→ **TASK DIRECTIONS**: Copy every line that mentions the word "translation".

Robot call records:
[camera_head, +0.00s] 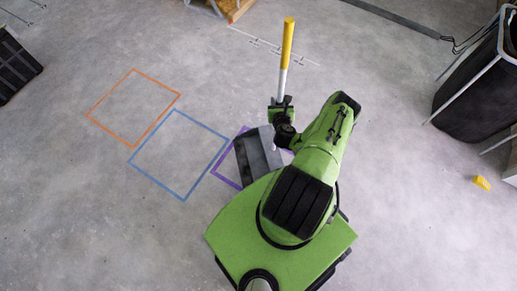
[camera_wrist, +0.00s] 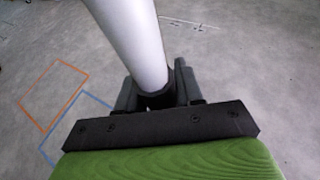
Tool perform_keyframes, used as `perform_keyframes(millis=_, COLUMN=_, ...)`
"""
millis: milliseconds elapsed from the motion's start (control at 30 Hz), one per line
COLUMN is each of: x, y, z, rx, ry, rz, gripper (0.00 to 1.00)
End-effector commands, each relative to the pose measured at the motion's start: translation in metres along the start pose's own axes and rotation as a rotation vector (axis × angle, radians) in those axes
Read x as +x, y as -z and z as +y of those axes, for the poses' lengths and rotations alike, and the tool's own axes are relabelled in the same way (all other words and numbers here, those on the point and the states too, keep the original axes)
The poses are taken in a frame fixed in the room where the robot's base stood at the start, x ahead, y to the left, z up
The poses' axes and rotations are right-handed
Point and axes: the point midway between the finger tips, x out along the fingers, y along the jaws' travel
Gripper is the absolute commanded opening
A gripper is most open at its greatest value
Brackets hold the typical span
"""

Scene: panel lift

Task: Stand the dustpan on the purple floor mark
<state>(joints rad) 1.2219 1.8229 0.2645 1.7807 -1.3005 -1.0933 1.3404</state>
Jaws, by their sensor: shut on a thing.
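The dustpan has a grey pan (camera_head: 257,156), a white pole (camera_head: 282,82) and a yellow grip (camera_head: 288,42) at the top. My gripper (camera_head: 282,103) is shut on the pole, which stands about upright. In the wrist view the jaws (camera_wrist: 158,92) close around the thick pale pole (camera_wrist: 130,40). The pan overlaps the purple floor mark (camera_head: 225,181) in the head view. I cannot tell whether the pan touches the floor.
A blue floor mark (camera_head: 155,179) lies just left of the purple one, and an orange mark (camera_head: 109,96) lies farther left. A black bin (camera_head: 470,85) stands at the right, with a small yellow object (camera_head: 481,183) below it. A dark crate (camera_head: 14,68) is at far left.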

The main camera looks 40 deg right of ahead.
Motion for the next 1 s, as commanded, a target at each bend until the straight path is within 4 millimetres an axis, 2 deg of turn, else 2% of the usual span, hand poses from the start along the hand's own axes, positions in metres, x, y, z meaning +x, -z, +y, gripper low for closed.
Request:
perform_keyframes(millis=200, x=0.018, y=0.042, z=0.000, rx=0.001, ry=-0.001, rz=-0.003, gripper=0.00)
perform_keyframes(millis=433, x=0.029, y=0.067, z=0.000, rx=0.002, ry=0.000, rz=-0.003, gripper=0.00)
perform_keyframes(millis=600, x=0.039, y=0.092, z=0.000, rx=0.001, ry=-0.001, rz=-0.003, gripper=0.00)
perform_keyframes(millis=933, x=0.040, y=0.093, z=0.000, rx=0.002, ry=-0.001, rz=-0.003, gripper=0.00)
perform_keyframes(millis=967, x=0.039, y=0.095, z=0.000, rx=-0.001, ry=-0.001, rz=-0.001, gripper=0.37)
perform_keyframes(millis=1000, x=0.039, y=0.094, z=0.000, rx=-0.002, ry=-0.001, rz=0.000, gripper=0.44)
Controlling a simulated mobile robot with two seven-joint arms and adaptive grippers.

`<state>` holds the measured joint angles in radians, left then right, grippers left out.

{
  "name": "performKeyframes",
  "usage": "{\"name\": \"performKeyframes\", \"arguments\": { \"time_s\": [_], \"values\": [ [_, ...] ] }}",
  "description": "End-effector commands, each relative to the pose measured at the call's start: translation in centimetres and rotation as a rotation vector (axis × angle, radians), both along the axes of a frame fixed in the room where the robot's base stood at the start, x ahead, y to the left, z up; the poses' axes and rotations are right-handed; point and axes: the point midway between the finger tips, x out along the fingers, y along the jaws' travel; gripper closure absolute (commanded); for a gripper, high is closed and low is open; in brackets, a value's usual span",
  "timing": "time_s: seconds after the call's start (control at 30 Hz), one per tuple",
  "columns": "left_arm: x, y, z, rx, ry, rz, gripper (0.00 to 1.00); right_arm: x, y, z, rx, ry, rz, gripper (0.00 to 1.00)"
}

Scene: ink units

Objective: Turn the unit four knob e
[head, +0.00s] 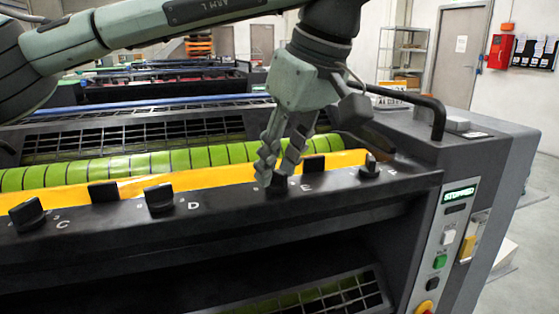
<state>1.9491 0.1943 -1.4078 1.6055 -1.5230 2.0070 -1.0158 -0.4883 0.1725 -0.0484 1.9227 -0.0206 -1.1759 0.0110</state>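Knob E (278,187) is a dark knob on the black front rail of the ink unit, just left of the white letter E. My left gripper (277,176) reaches down over it from above, its two grey-green fingers around the knob's top. The fingers hide most of the knob, so its angle and whether both fingers press on it cannot be told. My right gripper is not in view.
Knob C (27,214) and knob D (159,198) stand along the rail to the left, with another knob (371,167) to the right. Behind are a yellow strip (130,187) and a green roller (120,168). A control panel (440,245) reading STOPPED and a raised black handle (432,112) are at right.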

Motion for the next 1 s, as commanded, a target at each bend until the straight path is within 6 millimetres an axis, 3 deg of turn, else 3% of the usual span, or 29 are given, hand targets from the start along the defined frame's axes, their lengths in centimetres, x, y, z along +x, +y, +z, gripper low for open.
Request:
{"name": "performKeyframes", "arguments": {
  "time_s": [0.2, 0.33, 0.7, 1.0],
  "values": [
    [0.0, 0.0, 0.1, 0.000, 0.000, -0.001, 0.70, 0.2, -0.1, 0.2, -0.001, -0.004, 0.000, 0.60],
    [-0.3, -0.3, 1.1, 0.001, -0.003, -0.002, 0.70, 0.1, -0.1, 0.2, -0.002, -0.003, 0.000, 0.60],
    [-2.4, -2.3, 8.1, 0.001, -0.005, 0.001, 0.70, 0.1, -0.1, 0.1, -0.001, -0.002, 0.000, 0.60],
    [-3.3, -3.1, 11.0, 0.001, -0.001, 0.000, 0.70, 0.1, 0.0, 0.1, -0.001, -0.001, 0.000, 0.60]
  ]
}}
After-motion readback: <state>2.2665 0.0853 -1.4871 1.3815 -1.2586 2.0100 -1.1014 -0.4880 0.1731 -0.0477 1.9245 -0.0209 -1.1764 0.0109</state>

→ **ANSWER TO THIS PROBLEM**:
End-effector commands, each relative to the pose measured at the motion's start: translation in metres along the start pose's own axes and rotation as a rotation vector (axis × angle, radians) in those axes
  "description": "End-effector commands, each relative to the pose measured at the call's start: translation in centimetres and rotation as a rotation vector (axis × angle, radians), both along the axes of a frame fixed in the room where the robot's base stood at the start, x ahead, y to the left, z up; the poses' axes and rotations are right-handed; point and axes: the point midway between the finger tips, x out along the fingers, y along the jaws' travel; gripper closure absolute (commanded); for a gripper, high is closed and low is open; in brackets, a value's usual span",

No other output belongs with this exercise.